[Robot control records]
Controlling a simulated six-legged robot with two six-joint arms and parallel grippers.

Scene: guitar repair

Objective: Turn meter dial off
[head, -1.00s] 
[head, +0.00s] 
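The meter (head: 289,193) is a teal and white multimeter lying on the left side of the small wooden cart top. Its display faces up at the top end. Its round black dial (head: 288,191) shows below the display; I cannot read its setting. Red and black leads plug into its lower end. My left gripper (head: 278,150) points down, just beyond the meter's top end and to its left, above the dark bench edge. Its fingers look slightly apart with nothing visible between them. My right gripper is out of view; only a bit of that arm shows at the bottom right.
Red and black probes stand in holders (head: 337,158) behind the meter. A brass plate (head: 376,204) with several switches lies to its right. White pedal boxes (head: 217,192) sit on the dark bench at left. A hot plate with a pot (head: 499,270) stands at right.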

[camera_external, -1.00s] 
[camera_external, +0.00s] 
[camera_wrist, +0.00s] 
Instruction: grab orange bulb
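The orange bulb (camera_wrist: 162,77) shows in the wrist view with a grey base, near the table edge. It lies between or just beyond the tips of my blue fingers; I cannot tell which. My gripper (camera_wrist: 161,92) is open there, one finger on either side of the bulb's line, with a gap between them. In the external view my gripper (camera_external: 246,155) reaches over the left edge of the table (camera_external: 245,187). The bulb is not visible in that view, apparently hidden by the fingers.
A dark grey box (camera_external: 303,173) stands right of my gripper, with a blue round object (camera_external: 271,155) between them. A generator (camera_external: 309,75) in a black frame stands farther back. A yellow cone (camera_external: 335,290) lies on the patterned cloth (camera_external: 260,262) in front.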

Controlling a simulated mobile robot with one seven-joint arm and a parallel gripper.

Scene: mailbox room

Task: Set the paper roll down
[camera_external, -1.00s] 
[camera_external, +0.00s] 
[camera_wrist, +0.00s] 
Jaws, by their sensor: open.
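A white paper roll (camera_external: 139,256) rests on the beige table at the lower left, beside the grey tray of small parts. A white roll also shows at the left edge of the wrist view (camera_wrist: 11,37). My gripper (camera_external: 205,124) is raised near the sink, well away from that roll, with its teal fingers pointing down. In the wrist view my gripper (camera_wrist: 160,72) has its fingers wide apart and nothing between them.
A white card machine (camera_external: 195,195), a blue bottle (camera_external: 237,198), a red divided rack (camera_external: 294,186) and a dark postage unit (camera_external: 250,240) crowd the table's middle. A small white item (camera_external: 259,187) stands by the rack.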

Task: Using the records above, copy each line that contains "parallel".

Answer for the task:
Controlling a simulated six-legged robot with two six-joint arms and parallel grippers.
Controlling a simulated mobile robot with one seven-joint arm and a parallel gripper.

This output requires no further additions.